Mexico’s PRI Gets New Chairman amid Poll Struggles

MEXICO CITY – The chairman of Mexico’s ruling Institutional Revolutionary Party (PRI) announced here that he was stepping down from his position, a move that comes amid the inability of the party’s presidential candidate to gain ground in voter-preference surveys.

Enrique Ochoa Reza made the announcement Wednesday night during a ceremony at the PRI’s national headquarters in Mexico City in which he also said Rene Juarez Cisneros would become the party’s interim chairman.

Ochoa said Juarez would give the PRI a significant boost ahead of the July 1 elections for president and members of the Senate and lower house.
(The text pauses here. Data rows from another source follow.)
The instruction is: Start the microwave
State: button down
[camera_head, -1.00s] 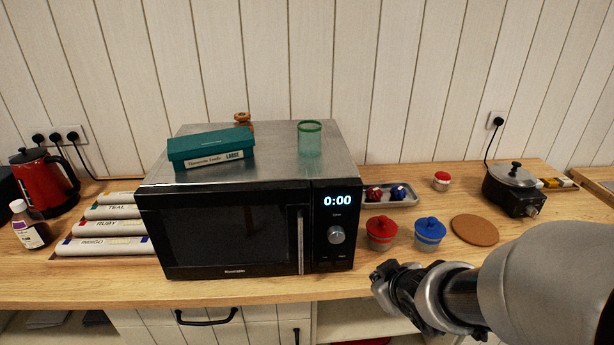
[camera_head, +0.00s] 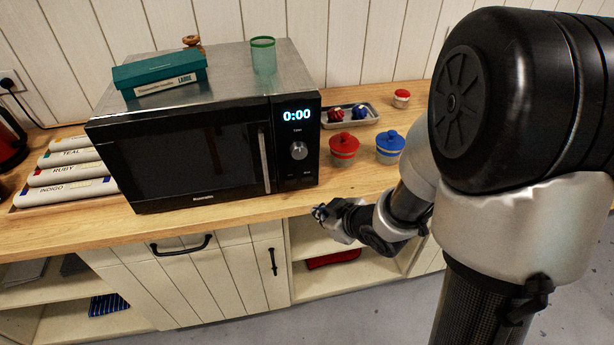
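The black microwave (camera_head: 185,158) stands on the wooden counter with its door shut. Its display (camera_head: 296,115) reads 0:00. A round silver knob (camera_head: 299,150) sits below the display, with small markings under it that are too small to read. The vertical door handle (camera_head: 264,161) is left of the control panel. My gripper (camera_head: 318,212) is low in front of the counter edge, below and right of the panel, apart from the microwave. Its fingers are small and dark, and I cannot tell whether they are open or shut.
A teal box (camera_head: 160,73) and a green glass (camera_head: 263,57) stand on the microwave. A red lidded pot (camera_head: 344,150) and a blue one (camera_head: 389,147) stand right of it, before a tray (camera_head: 369,116). Labelled rolls (camera_head: 65,190) lie at left. Open shelves (camera_head: 335,280) are below.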

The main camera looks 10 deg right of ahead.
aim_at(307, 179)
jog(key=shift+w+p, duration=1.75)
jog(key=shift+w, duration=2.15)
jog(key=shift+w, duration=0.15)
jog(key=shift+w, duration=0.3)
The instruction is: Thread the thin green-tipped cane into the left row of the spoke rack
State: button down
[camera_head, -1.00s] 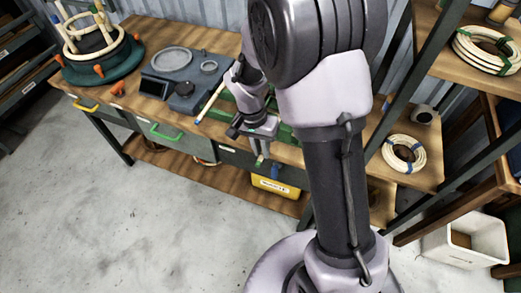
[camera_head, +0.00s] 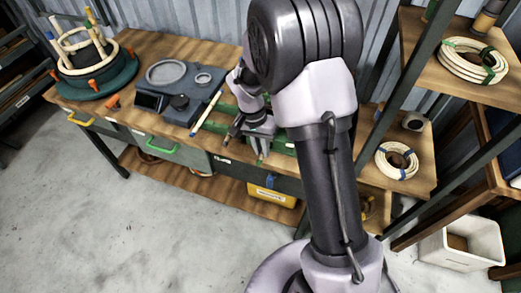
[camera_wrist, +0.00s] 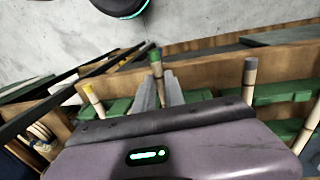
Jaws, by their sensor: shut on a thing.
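My gripper (camera_wrist: 160,92) is shut on a thin pale cane with a green tip (camera_wrist: 155,54), which stands between the two grey fingers in the wrist view. Green blocks, apparently the spoke rack (camera_wrist: 200,95), lie behind and beside the fingers. Other canes show there, one yellow-tipped (camera_wrist: 93,98) at left and one grey-tipped (camera_wrist: 249,80) at right. The rack's rows cannot be told apart.
A grey device (camera_head: 150,103) and a green round base with upright canes (camera_head: 108,85) stand further left. Shelves with coiled cane (camera_head: 397,160) are at right.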

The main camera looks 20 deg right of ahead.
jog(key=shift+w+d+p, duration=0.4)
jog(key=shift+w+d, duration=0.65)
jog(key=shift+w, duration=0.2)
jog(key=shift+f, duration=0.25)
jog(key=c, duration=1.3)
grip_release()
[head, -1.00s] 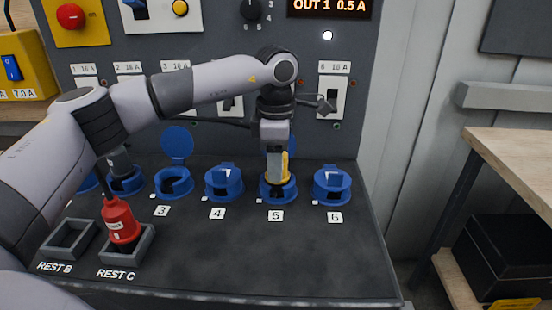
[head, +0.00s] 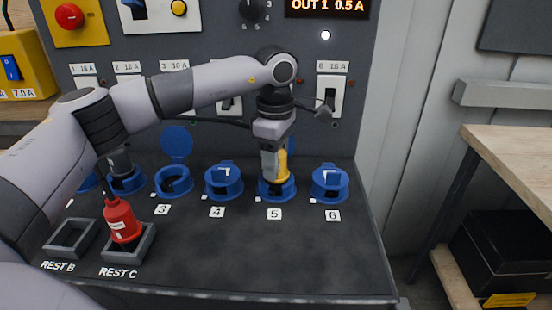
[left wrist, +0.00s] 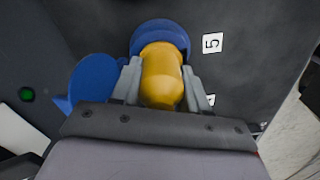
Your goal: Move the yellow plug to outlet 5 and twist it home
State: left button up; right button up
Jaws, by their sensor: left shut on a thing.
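The yellow plug (head: 282,165) stands upright at blue outlet 5 (head: 277,189), with its lower end in the socket ring. My left gripper (head: 272,165) is shut on the plug from above. In the left wrist view the yellow plug (left wrist: 162,75) sits between both fingers (left wrist: 162,85), and its far end meets the blue ring of outlet 5 (left wrist: 160,35). The plug's pins and how deep they sit are hidden. The open blue lid of outlet 5 (head: 292,143) shows partly behind the gripper. My right gripper is not in view.
Outlet 4 (head: 223,183) and outlet 6 (head: 330,185) flank outlet 5 closely. Outlet 3 (head: 173,182) has its lid up. A red plug (head: 122,222) stands in the REST C holder (head: 147,243); the REST B holder (head: 70,238) is empty. The panel's front right is clear.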

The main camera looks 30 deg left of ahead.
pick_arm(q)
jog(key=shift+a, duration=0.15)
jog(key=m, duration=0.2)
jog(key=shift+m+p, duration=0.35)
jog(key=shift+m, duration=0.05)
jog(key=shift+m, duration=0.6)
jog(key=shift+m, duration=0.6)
Also present for the announcement was PRI presidential hopeful Jose Antonio Meade, who praised both Ochoa and Juarez.

Ochoa assumed the role of party chairman in June 2016, while Juarez is a former lower-house lawmaker and senator who also served as governor of the southern state of Guerrero from 1999 to 2005.

A poll published Wednesday by the daily Reforma shows the presidential candidate of the left-wing Morena party, Andres Manuel Lopez Obrador, holding steady in the lead with 48 percent of voter preference.

Ricardo Anaya, who heads up a hodgepodge coalition that includes his center-right National Action Party (PAN) and the center-left Party of the Democratic Revolution (PRD), was second with 30 percent, while Meade remained stuck in third place with just 17 percent.

The PRI, which has formed a coalition with the New Alliance (PANAL) party and the Ecologist Green Party of Mexico (PVEM) ahead of the July 1 balloting, has dominated Mexican politics for nearly a century, having held the presidency for 77 of the past 89 years.